Bryan Anselm—Redux for TIME

A Goldsboro flood zone begins right in Coy Coley’s backyard. His white garage, just a few steps from the small back porch where his wife has planted flowers and vines in large pots, is out of the flood path. The home they’ve spent half a lifetime creating memories in, however, is not. During Hurricane Matthew, he says, the water in front of his house rose to the bottom of his mailbox.

“I’m a Vietnam veteran. When you go through something like this, it’s just like PTSD,” he told TIME. “Once it starts raining. You get that fear. You don’t want to step out of the bed and step in no water. It just bothers you. Even during heavy rainfall, I get that fear.”

Rains brought by Tropical Storm Florence are expected to continue pounding Goldsboro as the weekend drags on. The nearby Neuse River is expected to crest at around 27.5 feet near the city as early as Monday. During Hurricane Matthew, the river crested at 29.5 feet, which broke a previous record and caused major damage.

Towns near the coast including New Bern, Jacksonville, and Wilmington have borne the brunt of Florence’s wrath. Kathy Brown, who evacuated from Jacksonville to a motel in Cary, N.C., with her family, told TIME on Saturday that she wasn’t sure when she’d been able to return home.

The Brown family from Jacksonville, N.C., poses for a portrait at a motel after fleeing Hurricane Florence in Cary, N.C. on Sept. 14.
Bryan Anselm—Redux for TIME

The Cape Fear River could crest at 62.4 feet in Fayetteville — that’s four feet higher than it did during Matthew. “If you are refusing to leave during this mandatory evacuation, you need to do things like notify your legal next of kin because the loss of life is very, very possible,” Mayor Mitch Colvin warned on Saturday.

In Lumberton, which was drowned by Hurricane Matthew in 2016, the North Carolina National Guard dumped bag after bag of sand under an overpass along the banks of the Lumber River ahead of the rain. Only time will tell if it was enough to hold back the floodwaters. By weekend’s end, that river is expected to swell to 24 feet. “The county collectively is traumatized by what happened,” Donnie Douglas, editor of the area’s newspaper, the Robesonian, told the Associated Press. “And what might be happening again.”

A car which was crushed by a fallen tree due to winds from Hurricane Florence in Goldsboro, N.C. on Sept. 15.; A view of Coy Coley's driveway in Goldsboro.
Bryan Anselm—Redux for TIME

But not everyone in North Carolina is in a state of panic. In Washington, N.C., which sits on the banks of the Pamlico River, river waters flowed down main streets and residential blocks on Friday. But as Saturday afternoon turned into evening, Emma and Franz Holscher gathered the debris that had accumulated on their front lawn amid the storm under clear skies. Nearby, groups of local kids stacked colorful floaties onto the roof of a golf cart and headed out to play in the flooded streets.
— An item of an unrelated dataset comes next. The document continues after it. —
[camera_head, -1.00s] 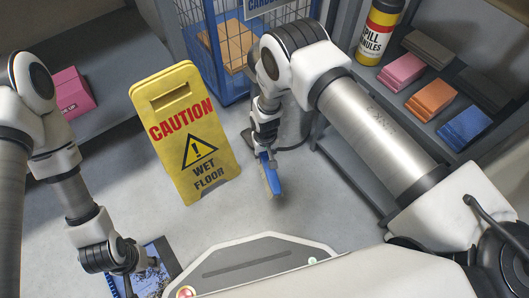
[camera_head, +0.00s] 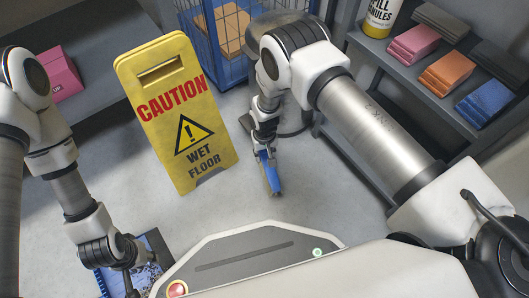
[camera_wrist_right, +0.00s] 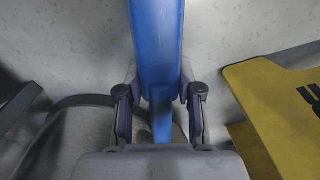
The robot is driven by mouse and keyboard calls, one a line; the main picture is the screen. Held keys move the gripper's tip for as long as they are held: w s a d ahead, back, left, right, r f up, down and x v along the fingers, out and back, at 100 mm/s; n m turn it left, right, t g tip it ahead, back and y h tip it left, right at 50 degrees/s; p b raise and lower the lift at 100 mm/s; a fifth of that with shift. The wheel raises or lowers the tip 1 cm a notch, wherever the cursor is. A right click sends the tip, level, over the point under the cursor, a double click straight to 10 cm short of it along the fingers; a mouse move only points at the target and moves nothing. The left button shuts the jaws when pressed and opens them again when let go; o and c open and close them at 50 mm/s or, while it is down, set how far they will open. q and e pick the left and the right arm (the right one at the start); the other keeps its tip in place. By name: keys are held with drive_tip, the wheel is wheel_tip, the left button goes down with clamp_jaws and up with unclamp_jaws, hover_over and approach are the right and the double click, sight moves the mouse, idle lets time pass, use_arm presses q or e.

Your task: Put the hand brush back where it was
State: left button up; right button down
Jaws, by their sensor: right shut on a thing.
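The blue hand brush (camera_head: 267,172) hangs from my right gripper (camera_head: 264,150) above the grey floor, in front of my base. In the right wrist view its long blue handle (camera_wrist_right: 157,50) runs between the two fingers of my right gripper (camera_wrist_right: 160,95), which are shut on it. The bristle side is hardly visible. My left gripper (camera_head: 130,278) is low at the bottom left, over a flat blue thing with dark specks (camera_head: 152,245), perhaps a dustpan. Whether its fingers are shut is hidden.
A yellow wet-floor sign (camera_head: 175,110) stands left of the brush. A blue wire cage (camera_head: 224,62) with a carton is behind. The right shelf (camera_head: 400,75) holds pink, orange, blue and dark blocks and a yellow tub (camera_head: 382,15). A pink box (camera_head: 60,75) sits at left.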

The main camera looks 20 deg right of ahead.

But the same fear that drove Mr. Coley had prompted Ali Woolard, who lives in a two-story home in Washington to prepare for the worst ahead of Florence.

“We went through and picked up all of the furniture and put it on cinder blocks. We rolled all the rugs up and put them on top of the furniture. We cleaned out the lower cabinets,” she told TIME on Saturday. ”We knew what could happen if it came in and we just were better safe than sorry.”

But, the floodwaters didn’t get further than her doorstep, and so she spent Saturday afternoon putting her house back together. “We’re still putting down rugs,” she says, “but they’re not wet.”

Lee Roy Scott surveys the damage to his home which was flooded due to storm surge from Hurricane Florence in Washington, N.C. on Sept. 15.
Bryan Anselm—Redux for TIME

Her landlord, who lives in a converted two-car garage the same property, wasn’t so lucky. At around 2 a.m. on Friday, Lee Roy Scott says his dog Bella started barking. When he got up to see what had stirred her, his feet dropped down into water that had flooded his apartment on Riverside Drive.

“I opened up the door and saw how dangone high it had gotten and I put her up on the attic and I got up there with her,” he said Saturday. “The water only got up about 5 inches, but we didn’t know what it was going to do. I was looking out the back window and was 3-feet in some places back there.”

“I’ve lived through about a dozen [hurricanes],” he said. “And it was bad as I’ve ever seen it.”